**DATA**
##########

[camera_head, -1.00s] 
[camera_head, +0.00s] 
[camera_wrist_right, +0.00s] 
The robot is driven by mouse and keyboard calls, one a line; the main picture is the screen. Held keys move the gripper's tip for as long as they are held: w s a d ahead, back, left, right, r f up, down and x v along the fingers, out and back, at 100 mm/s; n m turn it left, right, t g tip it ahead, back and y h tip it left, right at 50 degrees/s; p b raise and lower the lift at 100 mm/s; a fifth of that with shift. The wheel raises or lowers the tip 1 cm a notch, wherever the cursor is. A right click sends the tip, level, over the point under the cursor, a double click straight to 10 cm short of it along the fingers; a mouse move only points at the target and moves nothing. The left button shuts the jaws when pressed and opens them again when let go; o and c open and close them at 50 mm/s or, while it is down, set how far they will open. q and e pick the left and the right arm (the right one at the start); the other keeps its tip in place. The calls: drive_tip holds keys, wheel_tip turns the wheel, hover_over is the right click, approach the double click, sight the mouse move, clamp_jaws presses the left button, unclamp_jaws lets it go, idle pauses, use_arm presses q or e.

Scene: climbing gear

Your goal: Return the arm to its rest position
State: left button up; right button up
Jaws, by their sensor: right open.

##########

**EXERCISE DESCRIPTION**
Reproduce every line of the material above exactly.

**EXERCISE SOLUTION**
[camera_head, -1.00s] 
[camera_head, +0.00s] 
[camera_wrist_right, +0.00s] 
The robot is driven by mouse and keyboard calls, one a line; the main picture is the screen. Held keys move the gripper's tip for as long as they are held: w s a d ahead, back, left, right, r f up, down and x v along the fingers, out and back, at 100 mm/s; n m turn it left, right, t g tip it ahead, back and y h tip it left, right at 50 degrees/s; p b raise and lower the lift at 100 mm/s; a fifth of that with shift. The wheel raises or lowers the tip 1 cm a notch, wherever the cursor is. A right click sends the tip, level, over the point under the cursor, a double click straight to 10 cm short of it along the fingers; a mouse move only points at the target and moves nothing. The left button shuts the jaws when pressed and opens them again when let go; o and c open and close them at 50 mm/s or, while it is down, set how far they will open. q and e pick the left and the right arm (the right one at the start); the other keeps its tip in place. The calls: drive_tip holds keys, wheel_tip turns the wheel, hover_over is the right click, approach the double click, sight the mouse move, clamp_jaws presses the left button, unclamp_jaws lets it go, idle pauses, use_arm presses q or e.

Scene: climbing gear

Your goal: Return the arm to its rest position
State: left button up; right button up
Jaws, by their sensor: right open.

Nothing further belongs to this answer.